Aim: Look through the material below and give the number of lines holding "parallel", with no other words.

[Records contained in a dataset]

------------------------------------

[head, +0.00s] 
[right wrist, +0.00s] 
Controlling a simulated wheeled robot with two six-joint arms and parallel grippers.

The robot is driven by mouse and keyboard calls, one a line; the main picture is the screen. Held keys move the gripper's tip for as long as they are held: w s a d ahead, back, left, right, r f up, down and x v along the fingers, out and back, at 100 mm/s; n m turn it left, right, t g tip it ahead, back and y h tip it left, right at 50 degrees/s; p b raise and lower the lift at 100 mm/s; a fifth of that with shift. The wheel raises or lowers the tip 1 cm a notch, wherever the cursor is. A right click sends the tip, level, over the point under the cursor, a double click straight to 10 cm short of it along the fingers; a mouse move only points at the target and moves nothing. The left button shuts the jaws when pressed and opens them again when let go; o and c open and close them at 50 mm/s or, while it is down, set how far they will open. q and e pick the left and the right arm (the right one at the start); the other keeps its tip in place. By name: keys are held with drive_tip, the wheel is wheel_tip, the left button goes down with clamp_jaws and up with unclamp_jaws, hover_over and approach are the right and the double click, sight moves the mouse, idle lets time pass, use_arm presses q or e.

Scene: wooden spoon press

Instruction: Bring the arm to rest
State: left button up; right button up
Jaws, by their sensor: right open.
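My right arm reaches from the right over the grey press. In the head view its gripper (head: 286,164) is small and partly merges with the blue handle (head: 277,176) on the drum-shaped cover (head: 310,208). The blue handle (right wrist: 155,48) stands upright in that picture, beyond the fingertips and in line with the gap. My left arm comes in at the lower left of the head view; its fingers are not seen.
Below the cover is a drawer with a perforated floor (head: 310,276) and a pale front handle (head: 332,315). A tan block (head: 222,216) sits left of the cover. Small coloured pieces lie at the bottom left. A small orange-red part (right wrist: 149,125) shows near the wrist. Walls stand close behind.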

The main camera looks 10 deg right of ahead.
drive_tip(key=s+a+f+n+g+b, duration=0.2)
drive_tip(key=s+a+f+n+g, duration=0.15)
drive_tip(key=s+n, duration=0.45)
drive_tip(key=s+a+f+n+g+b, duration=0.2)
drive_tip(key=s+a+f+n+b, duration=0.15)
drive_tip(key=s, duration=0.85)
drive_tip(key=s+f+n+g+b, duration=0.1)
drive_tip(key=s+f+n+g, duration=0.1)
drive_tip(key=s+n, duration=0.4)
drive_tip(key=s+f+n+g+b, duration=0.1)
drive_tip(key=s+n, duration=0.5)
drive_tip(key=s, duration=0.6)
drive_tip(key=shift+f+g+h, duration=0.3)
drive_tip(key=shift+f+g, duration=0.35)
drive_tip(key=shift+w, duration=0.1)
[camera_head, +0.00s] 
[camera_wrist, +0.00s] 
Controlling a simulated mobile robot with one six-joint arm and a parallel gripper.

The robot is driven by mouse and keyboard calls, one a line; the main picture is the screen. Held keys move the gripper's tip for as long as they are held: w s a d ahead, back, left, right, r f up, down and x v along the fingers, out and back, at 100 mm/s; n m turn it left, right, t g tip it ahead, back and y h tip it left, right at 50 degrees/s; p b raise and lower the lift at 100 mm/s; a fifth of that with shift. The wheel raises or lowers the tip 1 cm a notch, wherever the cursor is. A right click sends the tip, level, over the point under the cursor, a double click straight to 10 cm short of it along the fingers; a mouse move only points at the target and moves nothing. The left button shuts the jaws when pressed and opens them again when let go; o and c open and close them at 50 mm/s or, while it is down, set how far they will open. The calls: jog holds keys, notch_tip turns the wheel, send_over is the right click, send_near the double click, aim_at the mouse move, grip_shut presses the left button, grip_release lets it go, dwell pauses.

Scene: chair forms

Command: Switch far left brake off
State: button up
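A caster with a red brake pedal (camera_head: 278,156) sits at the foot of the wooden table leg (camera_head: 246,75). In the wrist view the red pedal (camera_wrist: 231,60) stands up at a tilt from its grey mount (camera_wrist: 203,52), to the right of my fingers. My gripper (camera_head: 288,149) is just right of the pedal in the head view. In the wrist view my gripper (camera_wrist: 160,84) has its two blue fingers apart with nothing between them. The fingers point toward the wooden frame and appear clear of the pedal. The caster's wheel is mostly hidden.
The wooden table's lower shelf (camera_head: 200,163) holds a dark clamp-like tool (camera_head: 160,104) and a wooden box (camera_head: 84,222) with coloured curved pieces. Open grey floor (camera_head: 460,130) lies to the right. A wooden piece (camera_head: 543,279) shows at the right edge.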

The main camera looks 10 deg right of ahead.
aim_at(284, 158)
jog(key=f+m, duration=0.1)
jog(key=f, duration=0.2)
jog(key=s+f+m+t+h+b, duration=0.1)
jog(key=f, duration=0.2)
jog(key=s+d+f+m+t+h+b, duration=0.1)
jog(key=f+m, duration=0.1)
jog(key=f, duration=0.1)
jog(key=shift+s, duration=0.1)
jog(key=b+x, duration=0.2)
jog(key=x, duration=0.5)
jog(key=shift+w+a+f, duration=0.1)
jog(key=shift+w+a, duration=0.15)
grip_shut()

------------------------------------

Worked answer: 2